I know all these things because I follow them all on various social media services. And they know I know; this isn’t some kind of stolen glance into the online life of teenagers that no one is supposed to see. Contrary to popular belief among adults, these teenagers are not oblivious to privacy settings and do care a good amount about who can see what online. If anything, most of them have consciously chosen what they want to show to me and the rest of the world through social media. And what they’re telling us is who they are and what they need from us as mentors.
Something worth thinking about. As I look back at the questions I got from my kids back in the day, technology was sort of the conduit to the real topics. What do I do when people are mean? My friend betrays me? And what’s up with family?
It’s a strange opportunity brought about by social media and a wonderful inter-generational project. Get adults to talk to kids about privacy in the real world. Get kids to show adults how to set privacy options online. Encourage them to connect to each other and continue to listen and learn. After all…

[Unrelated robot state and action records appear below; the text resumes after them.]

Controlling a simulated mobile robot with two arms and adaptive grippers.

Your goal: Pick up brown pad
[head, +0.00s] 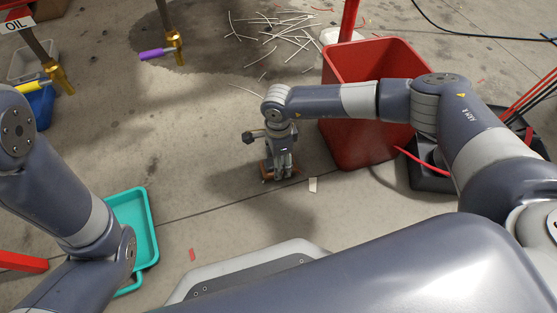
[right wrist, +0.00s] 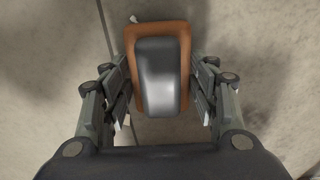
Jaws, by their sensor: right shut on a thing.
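The brown pad (right wrist: 158,29) is between the two fingers of my right gripper (right wrist: 163,92) in the right wrist view. It is a brown rounded rectangle with a dark grey raised block on its upper face. In the head view my right gripper (head: 278,168) points down, shut on the pad, whose brown edge (head: 266,174) shows at the fingertips. I cannot tell whether the pad touches the floor. My left arm shows at the left, but its gripper is out of view.
A red bin (head: 360,135) stands just right of my right gripper. A teal tray (head: 147,225) lies at lower left. White sticks (head: 285,35) are scattered at the back. Floor left of the gripper is clear.

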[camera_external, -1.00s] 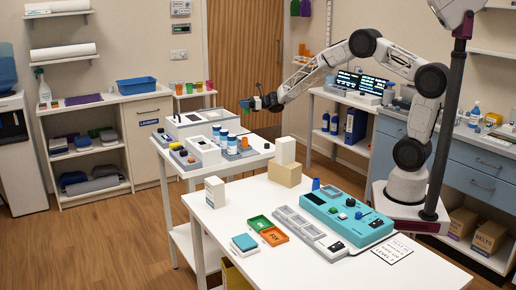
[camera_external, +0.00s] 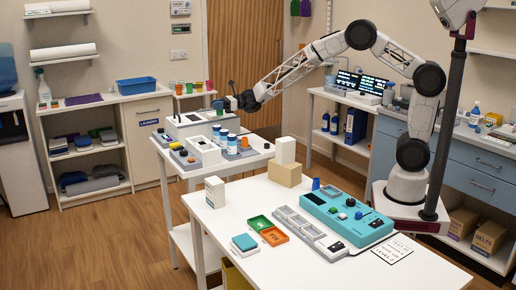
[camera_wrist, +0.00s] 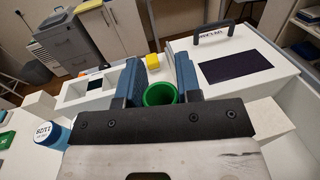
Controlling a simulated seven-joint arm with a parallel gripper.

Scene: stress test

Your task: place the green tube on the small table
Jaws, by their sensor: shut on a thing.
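My gripper (camera_external: 231,103) is over the back part of the white middle table (camera_external: 258,151) in the external view. It is shut on the green tube (camera_external: 218,105), which shows as a small green patch at the fingers. In the wrist view, the tube's green open rim (camera_wrist: 160,94) sits between my two blue finger pads (camera_wrist: 160,76). Its lower part is hidden. A small white table (camera_external: 198,93) with coloured cups stands farther back, by the wall. I cannot tell whether the tube touches anything below.
A white machine with a handle and dark panel (camera_wrist: 235,66) is close on the right in the wrist view. The front table holds a teal device (camera_external: 345,217).

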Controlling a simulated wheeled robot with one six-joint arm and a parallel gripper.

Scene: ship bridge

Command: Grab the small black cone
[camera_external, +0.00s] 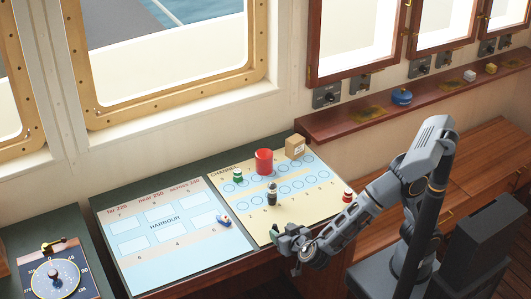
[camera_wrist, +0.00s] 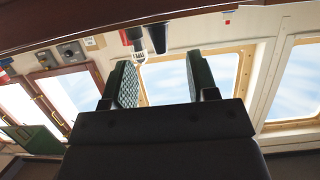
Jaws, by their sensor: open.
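A small black piece (camera_external: 272,193), which looks like the black cone, stands upright on the cream channel chart (camera_external: 320,208) in the external view. It is too small there to make out its exact shape. My gripper (camera_external: 291,237) is just in front of it, nearer the camera, over the front edge of the charts, and does not touch it. In the wrist view my gripper (camera_wrist: 160,82) is open, with a gap between its two ribbed fingers. Nothing is held. I cannot make out the cone for certain in the wrist view, which faces windows and wall.
Near the cone stand a red cylinder (camera_external: 264,162), a green-and-white piece (camera_external: 238,175) and a tan box (camera_external: 295,147). A red-and-white piece (camera_external: 347,196) is to the right. A blue-and-white piece (camera_external: 223,220) is on the harbour chart (camera_external: 140,260). A compass board (camera_external: 75,255) lies far left.

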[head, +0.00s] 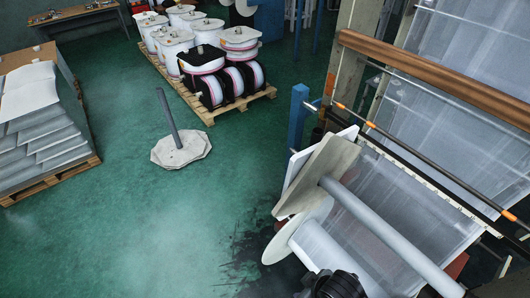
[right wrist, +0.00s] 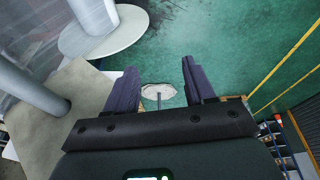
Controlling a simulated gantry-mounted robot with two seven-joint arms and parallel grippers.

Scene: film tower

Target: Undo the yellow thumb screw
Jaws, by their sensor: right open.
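I cannot make out a yellow thumb screw in either view. The film tower (head: 400,190) fills the right of the head view, with a beige end plate (head: 327,172) and a grey roller (head: 385,230) running out from it. My right gripper (right wrist: 158,65) is open and empty in the right wrist view, with its two dark fingers apart. The beige plate (right wrist: 65,110) and grey roller (right wrist: 25,85) lie to its left there. A black part, probably of my arm, shows at the bottom of the head view. My left gripper is not in view.
A pallet (head: 215,112) of film spools stands at the back. A grey pole on a pale base (head: 181,150) stands on the green floor. Stacked sheets (head: 40,140) are at the left. A white disc (right wrist: 105,35) lies up-left of my right gripper. The middle floor is mostly clear.

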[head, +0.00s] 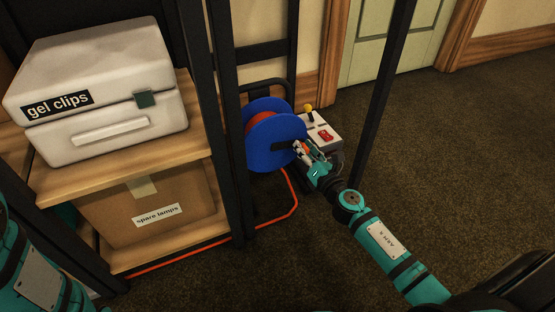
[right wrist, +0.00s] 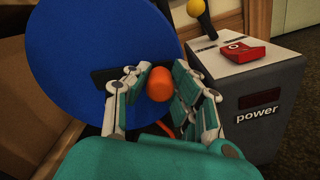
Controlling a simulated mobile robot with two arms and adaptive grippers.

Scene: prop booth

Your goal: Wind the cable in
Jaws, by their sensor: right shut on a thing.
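A cable reel with blue flanges (head: 272,147) stands on its frame beyond the shelf, with orange cable (head: 256,121) wound between the flanges. More orange cable (head: 296,194) runs from the reel along the floor, past the shelf's foot to the left. My right gripper (head: 308,152) is at the reel's near face. In the right wrist view its fingers (right wrist: 158,88) are closed around an orange crank knob (right wrist: 159,84) in front of the blue disc. The fingers partly hide the knob and the dark crank arm. Only part of my left arm shows; its gripper is out of view.
A grey power box (right wrist: 262,88) with a yellow-topped lever (right wrist: 198,10) and a red switch (right wrist: 240,53) stands right beside the reel. The shelf (head: 150,262) holds a white gel clips case (head: 95,70) and a spare lamps carton (head: 110,215). A dark post (head: 385,90) rises behind my right arm. Carpet at right is clear.

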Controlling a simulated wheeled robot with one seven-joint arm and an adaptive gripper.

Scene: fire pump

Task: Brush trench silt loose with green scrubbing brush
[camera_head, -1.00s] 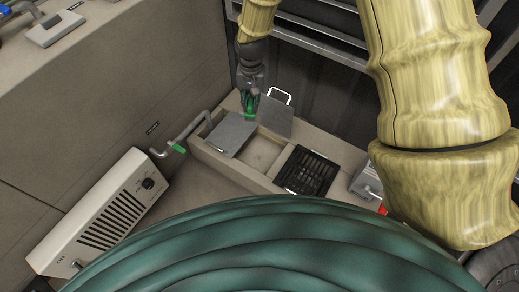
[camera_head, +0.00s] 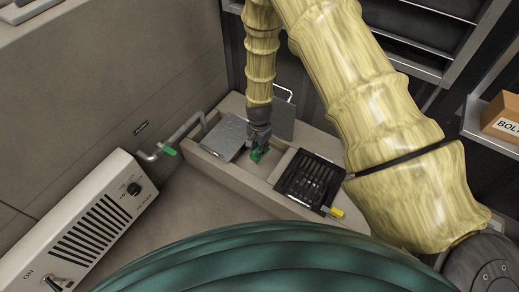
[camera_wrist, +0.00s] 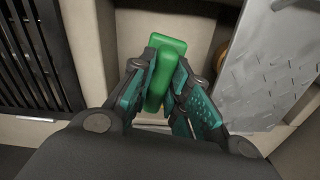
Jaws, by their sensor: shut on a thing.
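My gripper (camera_head: 258,138) is shut on the green scrubbing brush (camera_head: 257,154), which also shows in the wrist view (camera_wrist: 163,74) as a green block between the two fingers. The brush is over the open middle bay of the trench (camera_head: 282,160), between a grey plate and a black grate. Its bristles are hidden, so I cannot tell whether it touches the trench floor. In the wrist view the pale trench floor (camera_wrist: 199,28) shows behind the brush. No separate silt can be made out.
The grey plate (camera_head: 223,137) covers the trench's left part; the black grate (camera_head: 310,178) lies to the right, with a yellow-handled item (camera_head: 335,211) by it. A second plate with a white handle (camera_head: 283,118) leans behind. A pipe with a green valve lever (camera_head: 168,151) and a white heater (camera_head: 92,222) are left.

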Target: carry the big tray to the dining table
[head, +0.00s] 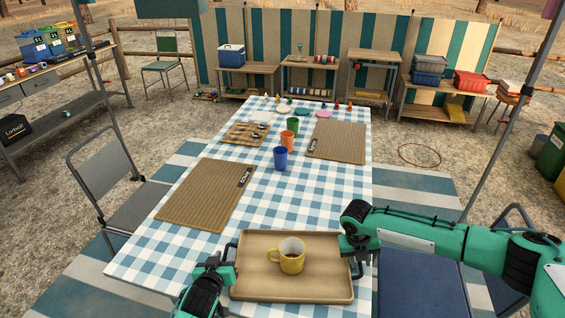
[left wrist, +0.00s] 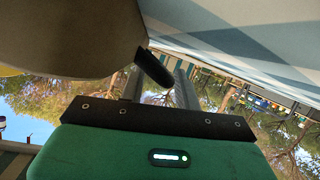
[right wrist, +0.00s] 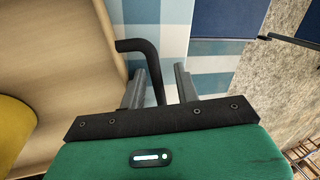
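The big tray (head: 245,288) is wooden with dark handles and lies level at the near end of the checked dining table (head: 262,217). Whether the tray touches the cloth is hidden.
Two ribbed placemats (head: 200,195) (head: 340,141), a cutlery board (head: 250,134), and blue (head: 280,159), orange (head: 287,142) and green (head: 292,125) cups occupy the table. A folding chair (head: 120,190) stands left; a blue seat (head: 420,285) is at the right.

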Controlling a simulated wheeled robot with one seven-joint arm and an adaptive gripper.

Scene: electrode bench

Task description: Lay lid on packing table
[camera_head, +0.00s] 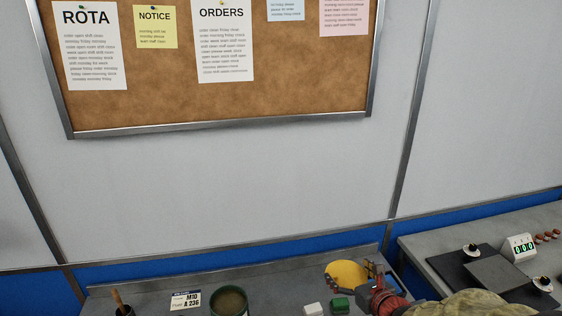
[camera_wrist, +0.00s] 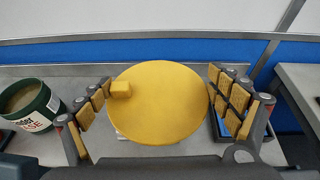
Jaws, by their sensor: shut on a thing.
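The lid is a flat yellow disc (camera_wrist: 158,105) with a small square yellow knob near its left edge. It lies between the padded fingers of my gripper (camera_wrist: 160,97), which is shut on it by its edges. In the head view the lid (camera_head: 345,273) shows above the grey table, beside my gripper (camera_head: 376,284), whose arm partly covers the view. A grey table (camera_head: 270,275) runs below the white wall; I cannot tell whether the lid touches it. A second grey table (camera_head: 420,246) stands to the right.
A dark green tub (camera_head: 229,302) stands left of the lid. The right table bears a dark plate (camera_head: 465,270) and a timer (camera_head: 519,247).

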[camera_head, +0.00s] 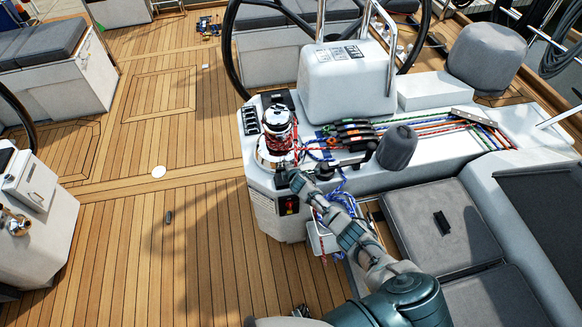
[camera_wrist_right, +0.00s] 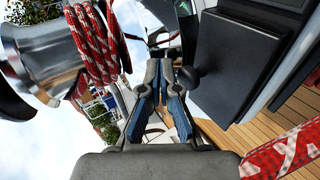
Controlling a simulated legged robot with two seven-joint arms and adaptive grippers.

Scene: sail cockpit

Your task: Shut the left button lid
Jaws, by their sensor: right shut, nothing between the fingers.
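My right gripper (camera_head: 284,177) reaches in from the bottom right to the near side of the winch (camera_head: 278,125) on the white console (camera_head: 292,222). In the wrist view, the fingers of my right gripper (camera_wrist_right: 158,66) are together, with nothing between them. A small black rounded piece (camera_wrist_right: 190,78) stands just right of the fingertips. It may be a button lid, but I cannot tell whether it is the left one, or whether it is open. My arm and the winch hide part of the console top in the head view.
Red rope (camera_wrist_right: 92,42) wraps the silver winch drum (camera_wrist_right: 45,52), close left of my fingers. A flat dark panel (camera_wrist_right: 232,60) is close on the right. Coloured lines (camera_head: 440,123) run along the console. The teak deck (camera_head: 200,240) on the left is mostly clear.

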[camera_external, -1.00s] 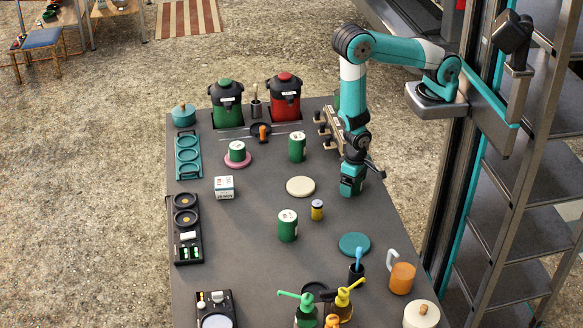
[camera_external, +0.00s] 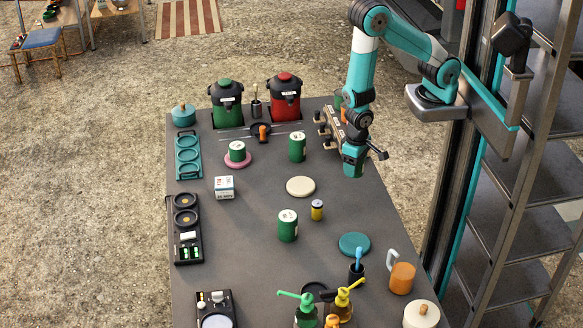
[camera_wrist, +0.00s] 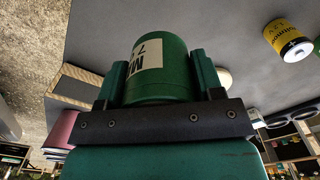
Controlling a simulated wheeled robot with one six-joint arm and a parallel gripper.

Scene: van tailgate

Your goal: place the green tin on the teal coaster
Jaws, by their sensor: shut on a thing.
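A green tin (camera_wrist: 157,75) with a white label is between the two fingers of my gripper (camera_wrist: 157,82) in the wrist view. In the external view my gripper (camera_external: 353,172) points down above the right side of the table, and the held tin is hard to tell from its teal jaws. The teal coaster (camera_external: 354,244) lies flat and bare on the table, nearer the camera than the gripper. Other green tins stand at the table's centre (camera_external: 288,226), farther back (camera_external: 297,147) and on a pink coaster (camera_external: 238,152).
A dark cup (camera_external: 356,273) with a teal utensil and an orange mug (camera_external: 402,278) stand close to the teal coaster. A rack (camera_external: 332,125) is behind my wrist.

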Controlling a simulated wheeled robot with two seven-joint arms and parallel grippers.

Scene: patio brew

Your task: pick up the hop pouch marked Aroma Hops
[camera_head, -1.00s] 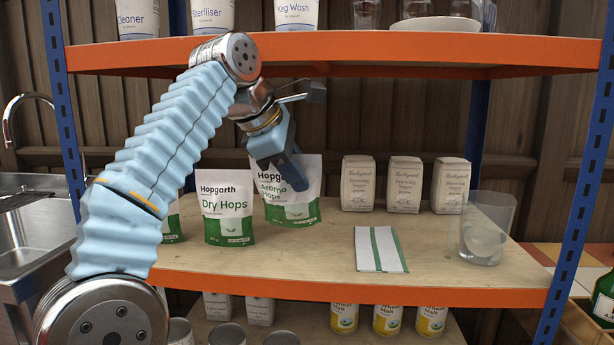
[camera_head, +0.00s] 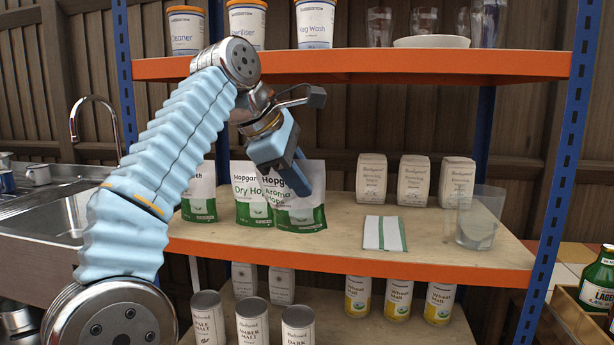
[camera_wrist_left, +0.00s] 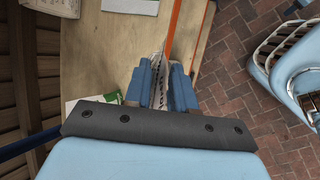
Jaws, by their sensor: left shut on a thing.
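The Aroma Hops pouch (camera_head: 303,214) is white with a green lower band. It is at the middle shelf's front, partly overlapping the Dry Hops pouch (camera_head: 250,208) in the head view. My left gripper (camera_head: 300,182) is shut on its upper part, and the fingers cover some of its label. In the left wrist view the pouch (camera_wrist_left: 159,92) shows edge-on between the two blue fingers. Whether its base touches the shelf is hard to tell.
The shelf board (camera_head: 340,237) also holds a folded striped cloth (camera_head: 384,233), several sugar bags (camera_head: 413,180) and a clear jug (camera_head: 477,217). An orange-edged shelf (camera_head: 400,66) runs above. Malt cans (camera_head: 252,320) stand below. A sink (camera_head: 70,215) is at the left.

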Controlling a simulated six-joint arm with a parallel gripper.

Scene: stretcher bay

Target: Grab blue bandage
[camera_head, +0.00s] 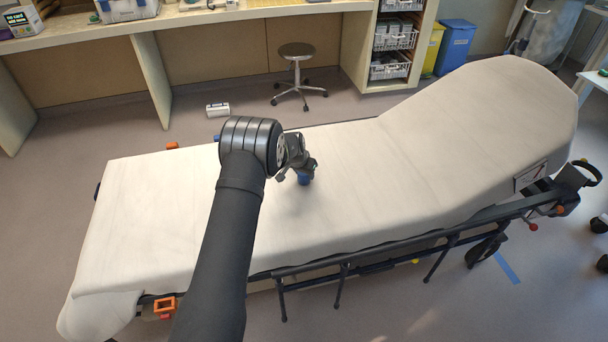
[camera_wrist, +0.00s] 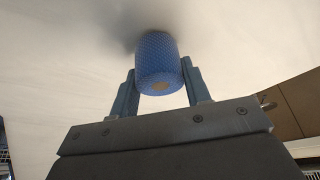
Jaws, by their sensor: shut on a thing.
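The blue bandage (camera_wrist: 158,62) is a textured blue roll with a pale core at its end. In the wrist view it sits between the two fingers of my gripper (camera_wrist: 160,85), which are shut on its sides. A shadow lies on the sheet close to the roll. I cannot tell whether the roll touches the sheet. My arm hides part of the stretcher.
A dark side rail (camera_head: 390,250) runs along the stretcher's near side. The raised backrest (camera_head: 480,110) is at the right. A round stool (camera_head: 296,52) and a small white box (camera_head: 217,110) stand on the floor behind. The sheet around my gripper is clear.

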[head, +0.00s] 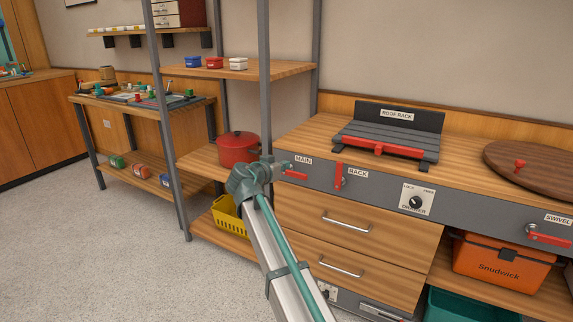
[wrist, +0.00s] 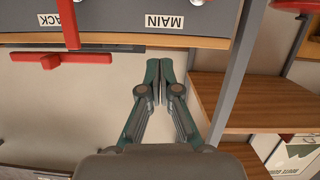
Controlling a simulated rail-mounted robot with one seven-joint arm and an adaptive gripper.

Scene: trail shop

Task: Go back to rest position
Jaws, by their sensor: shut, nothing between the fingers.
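My gripper (head: 280,166) is at the upper end of my arm, in front of the grey panel near the MAIN label. In the wrist view my gripper (wrist: 159,68) is shut, with its two green-grey fingers together and nothing between them. The fingers point towards the panel edge that carries the MAIN label (wrist: 164,21). No held object shows in either view.
The roof rack (head: 395,133) and a brown turntable (head: 535,165) are on the bench. A grey shelf post (head: 264,90) and a red pot (head: 238,149) are close left of my gripper. Open floor (head: 110,235) lies left.

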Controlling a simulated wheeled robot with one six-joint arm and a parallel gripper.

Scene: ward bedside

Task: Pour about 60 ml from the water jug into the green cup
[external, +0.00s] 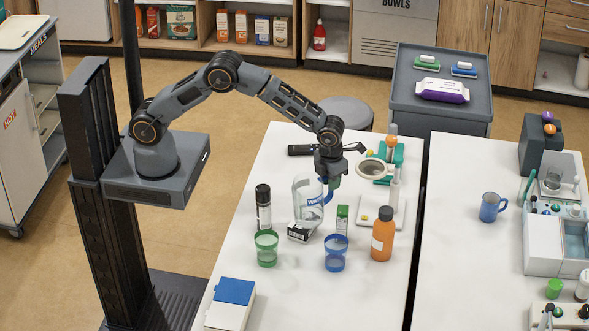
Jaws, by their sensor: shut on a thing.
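The green cup (266,250) is see-through and stands upright on the table, in front and to the left of the jug. I cannot make out any water level in the jug or the cup.
A dark bottle (263,210) stands behind the green cup. A small black-and-white box (300,234) is by the jug's base. A blue cup (335,254), a green box (342,219) and an orange bottle (382,236) stand to the right. A blue-and-white box (231,303) lies at front left.

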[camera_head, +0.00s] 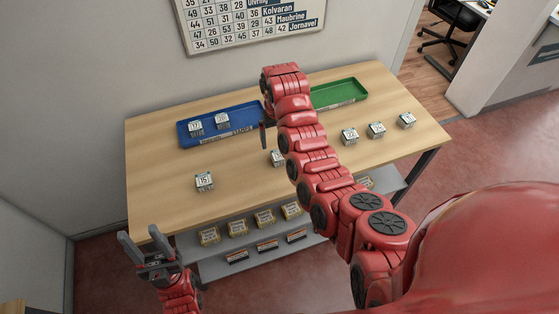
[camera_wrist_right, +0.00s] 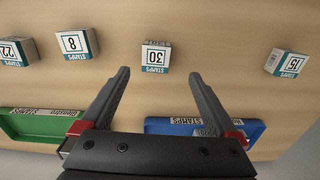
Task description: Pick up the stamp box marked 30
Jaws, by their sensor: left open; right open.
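The stamp box marked 30 (camera_wrist_right: 155,57) is a small white box with a teal STAMPS strip. It sits on the wooden counter in the right wrist view. My open right gripper (camera_wrist_right: 160,75) points at it, with the box just beyond the fingertips and in line with the gap; no contact shows. In the head view a box at mid-counter (camera_head: 278,158), partly hidden by my right arm, appears to be the same one; its number is unreadable there. My right gripper is mostly hidden by that arm in the head view. My left gripper (camera_head: 149,249) is open and empty off the counter's front-left corner.
Box 8 (camera_wrist_right: 77,43), box 22 (camera_wrist_right: 17,52) and box 15 (camera_wrist_right: 287,63) stand apart on the counter. A blue tray (camera_head: 240,123) holds two boxes; a green tray (camera_head: 340,92) lies right of it.

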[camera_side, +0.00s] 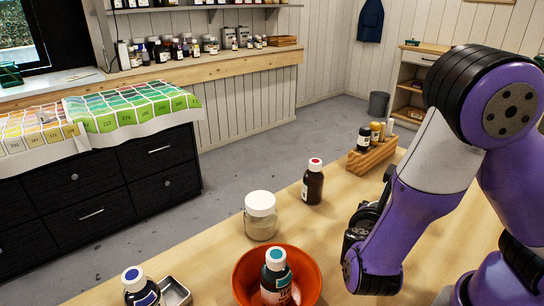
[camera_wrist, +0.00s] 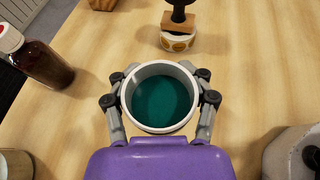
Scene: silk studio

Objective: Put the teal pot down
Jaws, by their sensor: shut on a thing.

Some researchers now argue that high schoolers with an adult mentor means a 50 percent greater likelihood of attending college—disadvantaged students are 100 percent more likely if they have an adult mentor. And that mentor doesn’t even have to do anything special: “Comments from study participants indicate that their mentors weren’t necessarily doing anything extraordinary, just being involved and treating the young person as an important human being,” Brigham Young University sociology professor Lance Erickson wrote of his study published in the journal Sociology of Education.